## PROBLEM DETAILS
Go to the line that contains "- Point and" and extract it along with every line after it, exactly, through the end of the data below.

## MATERIAL PROVIDED
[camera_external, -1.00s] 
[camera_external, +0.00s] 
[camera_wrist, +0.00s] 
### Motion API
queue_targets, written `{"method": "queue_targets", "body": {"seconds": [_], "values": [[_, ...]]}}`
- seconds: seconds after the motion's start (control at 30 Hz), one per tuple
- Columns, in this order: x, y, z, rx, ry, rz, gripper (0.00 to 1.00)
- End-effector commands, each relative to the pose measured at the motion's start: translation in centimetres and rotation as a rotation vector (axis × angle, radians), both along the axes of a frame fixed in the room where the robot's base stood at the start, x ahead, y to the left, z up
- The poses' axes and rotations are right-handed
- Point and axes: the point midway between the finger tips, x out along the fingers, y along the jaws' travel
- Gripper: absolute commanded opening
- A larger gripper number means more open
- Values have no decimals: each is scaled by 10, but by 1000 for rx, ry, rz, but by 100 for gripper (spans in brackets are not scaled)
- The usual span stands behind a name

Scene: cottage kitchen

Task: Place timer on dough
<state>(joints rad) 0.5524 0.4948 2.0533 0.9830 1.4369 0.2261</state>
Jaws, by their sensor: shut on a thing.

## EXERCISE SOLUTION
- Point and axes: the point midway between the finger tips, x out along the fingers, y along the jaws' travel
- Gripper: absolute commanded opening
- A larger gripper number means more open
- Values have no decimals: each is scaled by 10, but by 1000 for rx, ry, rz, but by 100 for gripper (spans in brackets are not scaled)
- The usual span stands behind a name

Scene: cottage kitchen

Task: Place timer on dough
<state>(joints rad) 0.5524 0.4948 2.0533 0.9830 1.4369 0.2261</state>
Jaws, by their sensor: shut on a thing.

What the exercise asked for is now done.